(Robot episode rows)
_ _ _
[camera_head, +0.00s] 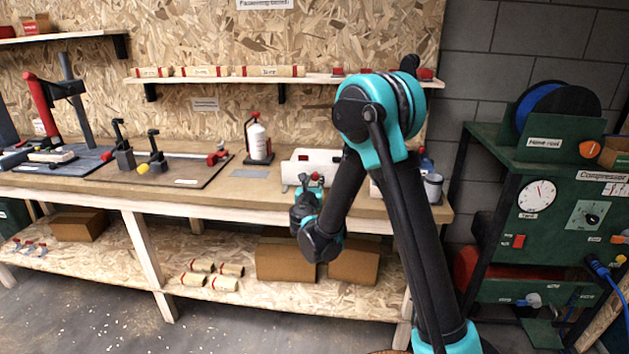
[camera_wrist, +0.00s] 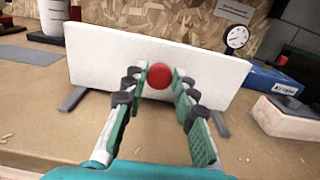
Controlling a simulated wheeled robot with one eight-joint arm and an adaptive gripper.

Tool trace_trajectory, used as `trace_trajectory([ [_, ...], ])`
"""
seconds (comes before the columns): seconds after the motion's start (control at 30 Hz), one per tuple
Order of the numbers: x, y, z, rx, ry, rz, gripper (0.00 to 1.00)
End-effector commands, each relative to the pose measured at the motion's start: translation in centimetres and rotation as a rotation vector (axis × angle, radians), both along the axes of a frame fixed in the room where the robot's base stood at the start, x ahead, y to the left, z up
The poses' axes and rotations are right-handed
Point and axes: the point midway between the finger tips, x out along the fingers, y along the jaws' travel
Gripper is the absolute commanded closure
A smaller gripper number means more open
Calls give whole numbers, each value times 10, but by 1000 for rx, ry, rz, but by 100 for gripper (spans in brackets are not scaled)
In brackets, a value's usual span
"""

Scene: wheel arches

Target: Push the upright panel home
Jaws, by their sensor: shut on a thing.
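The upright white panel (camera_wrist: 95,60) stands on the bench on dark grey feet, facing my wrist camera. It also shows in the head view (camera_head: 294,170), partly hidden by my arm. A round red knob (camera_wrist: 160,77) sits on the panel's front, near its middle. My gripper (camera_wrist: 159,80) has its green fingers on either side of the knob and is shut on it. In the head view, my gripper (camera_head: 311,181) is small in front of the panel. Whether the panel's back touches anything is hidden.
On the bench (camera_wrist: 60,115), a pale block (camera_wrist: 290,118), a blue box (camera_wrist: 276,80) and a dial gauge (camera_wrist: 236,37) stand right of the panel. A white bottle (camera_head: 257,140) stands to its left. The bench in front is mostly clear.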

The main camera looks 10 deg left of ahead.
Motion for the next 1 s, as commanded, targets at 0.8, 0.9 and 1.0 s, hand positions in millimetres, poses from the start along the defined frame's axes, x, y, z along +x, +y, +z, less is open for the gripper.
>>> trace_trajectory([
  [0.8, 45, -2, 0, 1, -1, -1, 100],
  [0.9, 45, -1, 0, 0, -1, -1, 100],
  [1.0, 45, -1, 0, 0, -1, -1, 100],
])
_ _ _
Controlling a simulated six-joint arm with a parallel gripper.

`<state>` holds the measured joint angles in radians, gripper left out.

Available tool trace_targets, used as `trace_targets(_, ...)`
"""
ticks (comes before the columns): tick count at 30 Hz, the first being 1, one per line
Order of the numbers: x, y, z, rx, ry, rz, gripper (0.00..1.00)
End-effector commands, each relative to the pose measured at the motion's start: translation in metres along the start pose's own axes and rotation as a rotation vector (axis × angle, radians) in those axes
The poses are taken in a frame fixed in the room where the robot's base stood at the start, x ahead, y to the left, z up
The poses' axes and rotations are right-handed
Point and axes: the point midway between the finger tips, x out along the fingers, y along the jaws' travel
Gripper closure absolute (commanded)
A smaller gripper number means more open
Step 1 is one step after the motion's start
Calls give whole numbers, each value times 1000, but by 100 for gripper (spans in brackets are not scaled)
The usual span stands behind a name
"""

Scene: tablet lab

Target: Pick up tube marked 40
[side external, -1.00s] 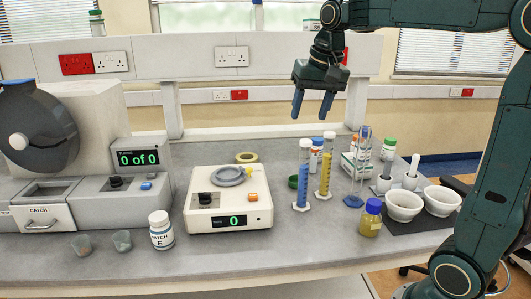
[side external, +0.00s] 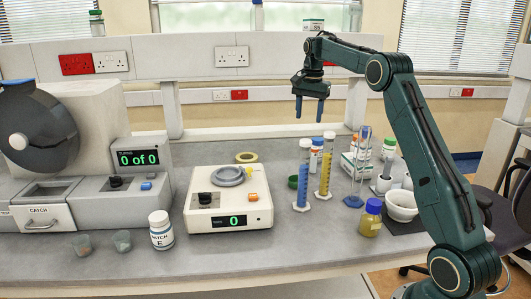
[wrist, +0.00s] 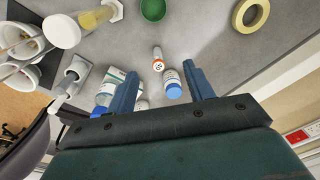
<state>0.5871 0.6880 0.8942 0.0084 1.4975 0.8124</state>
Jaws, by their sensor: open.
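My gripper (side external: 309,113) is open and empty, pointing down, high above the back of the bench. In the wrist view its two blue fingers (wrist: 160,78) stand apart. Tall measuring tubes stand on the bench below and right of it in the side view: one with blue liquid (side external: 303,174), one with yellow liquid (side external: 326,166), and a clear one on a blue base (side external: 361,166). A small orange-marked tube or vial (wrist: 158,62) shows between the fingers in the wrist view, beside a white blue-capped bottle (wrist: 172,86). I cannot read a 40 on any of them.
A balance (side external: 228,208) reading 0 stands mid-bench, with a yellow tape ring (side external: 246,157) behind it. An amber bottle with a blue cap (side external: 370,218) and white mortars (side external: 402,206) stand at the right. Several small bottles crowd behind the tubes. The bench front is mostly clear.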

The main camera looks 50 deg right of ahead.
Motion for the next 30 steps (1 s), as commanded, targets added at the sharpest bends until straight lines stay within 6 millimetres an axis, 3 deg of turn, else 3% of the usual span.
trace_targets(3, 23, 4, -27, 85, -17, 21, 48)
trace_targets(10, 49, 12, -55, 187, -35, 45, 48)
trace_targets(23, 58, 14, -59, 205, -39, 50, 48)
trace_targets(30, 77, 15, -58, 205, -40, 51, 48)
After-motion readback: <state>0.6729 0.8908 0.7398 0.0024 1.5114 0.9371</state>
_ _ _
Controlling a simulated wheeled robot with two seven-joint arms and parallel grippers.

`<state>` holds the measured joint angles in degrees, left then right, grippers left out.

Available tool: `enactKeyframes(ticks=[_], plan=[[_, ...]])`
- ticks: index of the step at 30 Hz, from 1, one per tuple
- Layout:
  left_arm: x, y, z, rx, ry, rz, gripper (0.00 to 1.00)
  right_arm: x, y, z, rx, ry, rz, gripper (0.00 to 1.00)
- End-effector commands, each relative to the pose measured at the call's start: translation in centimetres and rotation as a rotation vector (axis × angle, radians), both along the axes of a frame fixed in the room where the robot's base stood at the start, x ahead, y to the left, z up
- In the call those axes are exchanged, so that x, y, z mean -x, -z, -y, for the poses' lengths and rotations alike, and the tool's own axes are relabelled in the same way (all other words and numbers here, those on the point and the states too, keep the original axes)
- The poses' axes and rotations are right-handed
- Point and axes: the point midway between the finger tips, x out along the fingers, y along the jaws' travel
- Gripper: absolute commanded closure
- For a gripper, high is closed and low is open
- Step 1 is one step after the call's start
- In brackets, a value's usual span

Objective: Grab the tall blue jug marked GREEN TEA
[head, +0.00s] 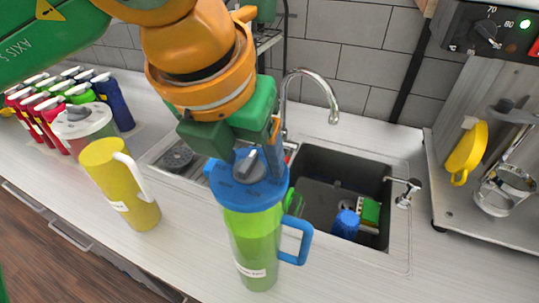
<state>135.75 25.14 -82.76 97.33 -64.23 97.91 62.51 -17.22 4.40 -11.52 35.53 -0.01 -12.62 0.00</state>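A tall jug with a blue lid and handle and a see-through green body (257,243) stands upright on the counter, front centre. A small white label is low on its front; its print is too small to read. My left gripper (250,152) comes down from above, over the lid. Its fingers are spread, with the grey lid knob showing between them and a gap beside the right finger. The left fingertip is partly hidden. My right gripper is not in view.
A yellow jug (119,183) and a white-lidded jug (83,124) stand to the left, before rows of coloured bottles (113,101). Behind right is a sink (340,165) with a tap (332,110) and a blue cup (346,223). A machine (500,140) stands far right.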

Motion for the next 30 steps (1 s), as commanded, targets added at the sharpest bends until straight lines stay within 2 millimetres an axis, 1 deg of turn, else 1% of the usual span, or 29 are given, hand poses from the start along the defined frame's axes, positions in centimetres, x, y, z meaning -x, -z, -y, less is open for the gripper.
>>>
_ _ _
_YOUR GOAL_
Above are some records. Report the number of their lines that include "effector", and add nothing else.

_EXERCISE SOLUTION_
3